Il libro, strutturato per epoche e per siti,
ha un unico difetto: tra le città perdute e ritrovate non è
ancora descritta quella scoperta proprio dai suoi autori. In realtà,
a ben cercarla, Burmarina c'è: però è nascosta tra
gli "scavi in corso" sotto il suo nome attuale, Tell Shiuk Fawqani.
Ci arriviamo da Aleppo andando verso la frontiera turca e attraversando
uno sconnesso ponte di barche sull'Eufrate.
La strada è polverosa, tra i campi di cotone che ricoprono l'ampia
steppa siriana si vedono villaggi minimali, pecore rosse, tende di stile
beduino abitate dai rifugiati curdi che in questa zona fanno lavori stagionali.
Tra poco si dovranno spostare: è quasi pronta la nuova diga che
cambierà il paesaggio, sommergendo in un lago artificiale molti
antichi insediamenti.
In cinque anni di scavi "di salvataggio" sulla collina di Tell Shiuk Fawqani
in collaborazione con l'archeologo francese Luc Bachelot, la missione
oganizzata dall'Università di Udine ha recuperato tutti gli strati
di una piccola città fondata nel 3300 a.C. circa da coloni sumerici
e diventata poi la Burmarina aramea che nell'850 il re neo-assiro Salmanassar
III si vantò di aver conquistato.
Il tesoro di Burmarina stava in uno degli strati più recenti del
"tell" formato dall'accumulo di costruzioni e di ricostruzioni successive:
150 tavolette del primo millennio a.C., l'archivio del mercante She-Ushni,
un archivio bilingue in cui i caratteri cuneiformi dei dominatori assiri
e l'alfabeto arameo degli sconfitti erano usati entrambi, in alternanza
oppure compresenti come una traduzione con testo a fronte.
Quest'anno, sui caratteri incisi nell'argilla l'epigrafista ha scoperto
tracce di inchiostro: note o aggiunte posteriori che sembrano prefigurare
il metodo di riscrittura poi applicato a papiri e pergamene.
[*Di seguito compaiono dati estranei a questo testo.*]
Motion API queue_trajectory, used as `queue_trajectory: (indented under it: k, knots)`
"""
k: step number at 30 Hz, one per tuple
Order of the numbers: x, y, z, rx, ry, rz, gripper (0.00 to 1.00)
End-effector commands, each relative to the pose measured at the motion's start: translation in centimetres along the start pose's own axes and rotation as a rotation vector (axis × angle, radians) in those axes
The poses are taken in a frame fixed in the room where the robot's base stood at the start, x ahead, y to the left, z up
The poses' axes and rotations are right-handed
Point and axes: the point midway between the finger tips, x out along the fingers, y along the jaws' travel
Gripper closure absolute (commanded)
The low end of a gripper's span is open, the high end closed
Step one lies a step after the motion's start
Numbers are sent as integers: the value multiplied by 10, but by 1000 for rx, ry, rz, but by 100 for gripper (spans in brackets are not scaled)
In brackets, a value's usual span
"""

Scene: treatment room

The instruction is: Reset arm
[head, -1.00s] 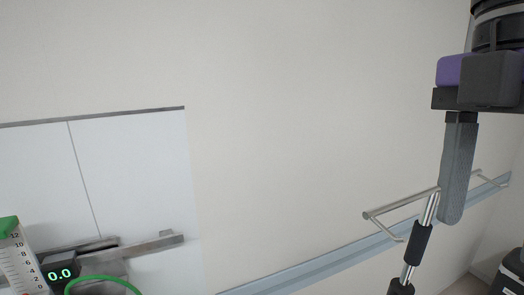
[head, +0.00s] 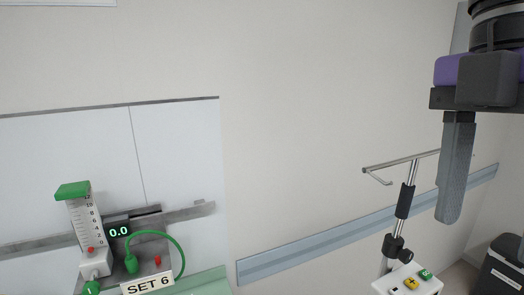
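My gripper (head: 449,216) hangs at the right side of the head view, pointing down. Its dark grey finger (head: 457,165) is seen edge-on below a black and purple body, so one finger may hide the other. I cannot tell the gap between them, and nothing visible is held at the tip. In the picture, the finger overlaps the wall and the blue wall rail (head: 330,245).
A flowmeter (head: 87,220) with a green top, a 0.0 display (head: 118,231) and a "SET 6" label (head: 148,284) are at lower left. A metal pole (head: 411,172) with a crossbar and a white button box (head: 408,284) stand left of my gripper. A dark bin (head: 500,268) is lower right.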

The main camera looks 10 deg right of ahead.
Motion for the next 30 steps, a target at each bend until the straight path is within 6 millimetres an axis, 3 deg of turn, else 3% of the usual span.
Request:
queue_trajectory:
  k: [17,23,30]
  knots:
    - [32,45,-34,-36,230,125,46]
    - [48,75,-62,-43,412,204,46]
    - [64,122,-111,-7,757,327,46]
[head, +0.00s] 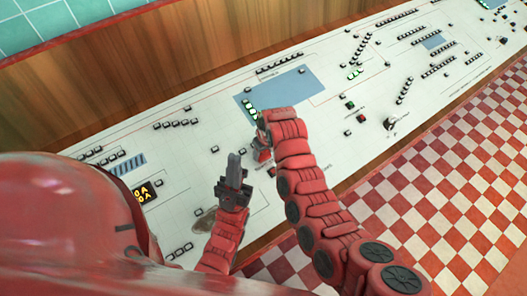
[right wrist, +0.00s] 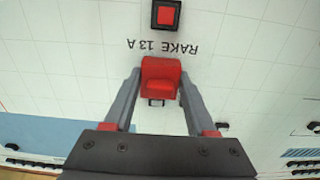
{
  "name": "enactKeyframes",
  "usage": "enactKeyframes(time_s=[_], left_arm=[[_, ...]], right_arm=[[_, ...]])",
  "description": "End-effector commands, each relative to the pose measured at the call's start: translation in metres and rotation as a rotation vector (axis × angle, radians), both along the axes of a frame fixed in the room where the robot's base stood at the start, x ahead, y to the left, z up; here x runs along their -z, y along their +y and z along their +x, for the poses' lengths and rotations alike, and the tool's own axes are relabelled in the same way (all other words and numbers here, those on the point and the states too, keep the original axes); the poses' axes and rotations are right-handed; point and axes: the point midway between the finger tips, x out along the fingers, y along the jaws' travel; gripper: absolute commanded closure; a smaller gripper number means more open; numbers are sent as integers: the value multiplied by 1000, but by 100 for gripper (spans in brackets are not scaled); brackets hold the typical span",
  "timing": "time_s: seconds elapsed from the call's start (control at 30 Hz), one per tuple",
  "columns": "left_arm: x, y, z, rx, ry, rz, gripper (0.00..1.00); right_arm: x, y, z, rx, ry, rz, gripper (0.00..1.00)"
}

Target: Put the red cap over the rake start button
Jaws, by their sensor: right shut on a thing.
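My right gripper (right wrist: 160,85) is shut on the red cap (right wrist: 161,72), which sits between its two grey fingers in the right wrist view. The cap is over the white panel, below the upside-down label "RAKE 13 A"; its height above the panel is hard to tell. A square red button (right wrist: 166,14) in a black frame lies beyond the label, apart from the cap and uncovered. I cannot read whether it is the start button. In the head view my right gripper (head: 262,153) is partly hidden by its wrist. My left gripper (head: 234,162) points upward, fingers together, empty.
The long white control panel (head: 190,140) carries many small black switches and blue fields (head: 285,90). A wooden wall (head: 150,80) runs behind it. A red and white checked floor (head: 440,190) lies in front. A black knob (head: 389,123) stands to the right.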

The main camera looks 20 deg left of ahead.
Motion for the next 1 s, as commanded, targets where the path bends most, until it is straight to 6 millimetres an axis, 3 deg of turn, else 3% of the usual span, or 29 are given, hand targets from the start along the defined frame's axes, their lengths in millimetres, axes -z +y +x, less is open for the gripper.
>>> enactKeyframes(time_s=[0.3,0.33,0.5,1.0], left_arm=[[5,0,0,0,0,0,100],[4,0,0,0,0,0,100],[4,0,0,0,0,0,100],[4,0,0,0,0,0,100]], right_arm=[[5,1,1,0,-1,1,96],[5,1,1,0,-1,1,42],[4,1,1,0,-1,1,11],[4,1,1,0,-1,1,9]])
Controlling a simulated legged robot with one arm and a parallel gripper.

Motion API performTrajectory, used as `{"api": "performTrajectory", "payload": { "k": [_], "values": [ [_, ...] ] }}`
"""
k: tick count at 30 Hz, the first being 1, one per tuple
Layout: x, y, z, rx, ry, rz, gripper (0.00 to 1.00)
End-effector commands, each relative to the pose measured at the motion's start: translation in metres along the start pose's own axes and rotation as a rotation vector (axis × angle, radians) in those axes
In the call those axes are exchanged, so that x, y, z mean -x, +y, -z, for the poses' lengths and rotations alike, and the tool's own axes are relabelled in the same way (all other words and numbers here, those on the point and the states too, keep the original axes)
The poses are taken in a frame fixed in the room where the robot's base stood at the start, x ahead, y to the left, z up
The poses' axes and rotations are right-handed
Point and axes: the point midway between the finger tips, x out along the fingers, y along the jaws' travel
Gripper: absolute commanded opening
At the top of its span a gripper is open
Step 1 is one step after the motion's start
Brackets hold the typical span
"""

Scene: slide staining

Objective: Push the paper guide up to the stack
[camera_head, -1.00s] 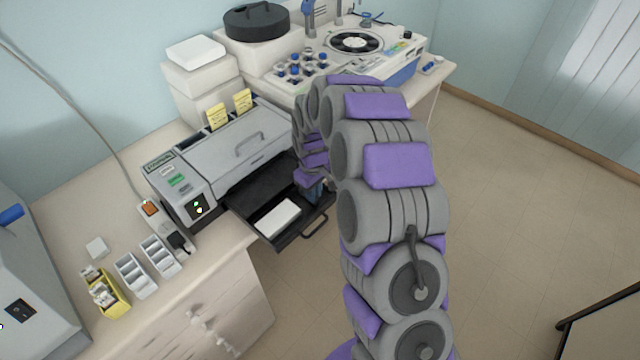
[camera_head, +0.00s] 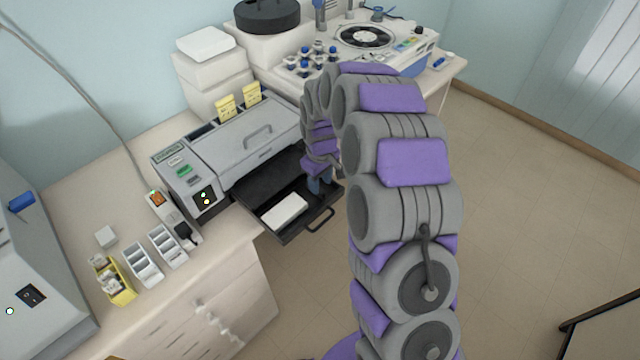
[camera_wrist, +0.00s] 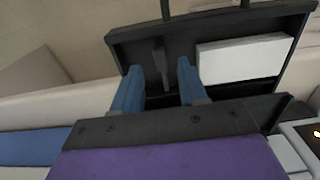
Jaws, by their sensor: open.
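The paper stack (camera_head: 285,211) is a white block lying in the pulled-out dark tray (camera_head: 262,190) of the grey printer-like machine (camera_head: 235,140). In the wrist view the stack (camera_wrist: 240,58) is on the right side of the tray. The paper guide (camera_wrist: 160,62) is a dark grey upright piece to the left of the stack, with a clear gap between them. My gripper (camera_wrist: 160,68) has two blue fingers, open, one on each side of the guide; contact cannot be told. In the head view my gripper (camera_head: 319,184) is over the tray's right part, and the guide is hidden.
The tray's front handle (camera_head: 321,219) sticks out past the counter edge. White racks (camera_head: 155,255) and a yellow box (camera_head: 118,284) are at left. A stainer with bottles (camera_head: 318,58) stands behind my arm.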

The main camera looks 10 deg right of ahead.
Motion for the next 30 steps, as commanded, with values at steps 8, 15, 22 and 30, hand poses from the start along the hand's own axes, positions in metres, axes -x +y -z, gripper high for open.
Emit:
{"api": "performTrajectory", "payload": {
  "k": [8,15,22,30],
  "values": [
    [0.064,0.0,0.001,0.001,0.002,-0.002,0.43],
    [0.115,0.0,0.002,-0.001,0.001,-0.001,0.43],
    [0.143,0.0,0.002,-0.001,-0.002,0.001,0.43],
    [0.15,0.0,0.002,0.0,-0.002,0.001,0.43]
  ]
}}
A Burmarina,
insomma, c'è il prototipo di tutti i palinsesti.
In attesa di saperne di più, gironzolo sul tell conciata grossomodo
come Lara Croft (che nel videogioco Tomb Raider è un'archeologa
virtuale dalla pistola facile) e sentendomi molto Agatha Christie (che
da queste parti venne a meditare Morte in Mesopotamia col marito
archeologo Max Mallowan), ma mi tengo coperta con un velo tipo Lawrence
d'Arabia (che all'inizio del secolo scavava qui di fronte la cittadella
ittita di Karkemish), perché il sole picchia duro.
E tramonta prestissimo: per non sprecare ore di luce, sveglia alle cinque
e mezzo del mattino, fuori tutti dai sacchi a pelo, avvolgimento rapido
di kefie o fazzoletti in testa e via, su per i ripidi pendii della collina.
Giovani o giovanissimi gli archeologi, qui. Sui due opposti versanti del
sito, Marta Luciani e Daniele Morandi, poco più che trentenni (e
di chiarissima competenza: li guardi lavorare ed è come aver letto
una dozzina di manuali), dirigono due squadre formicolanti con arnesi
da sterro e scopettini e secchie fatte di copertone di camion e le cazzuole
dette "mustarine" e un teodolite elettronico.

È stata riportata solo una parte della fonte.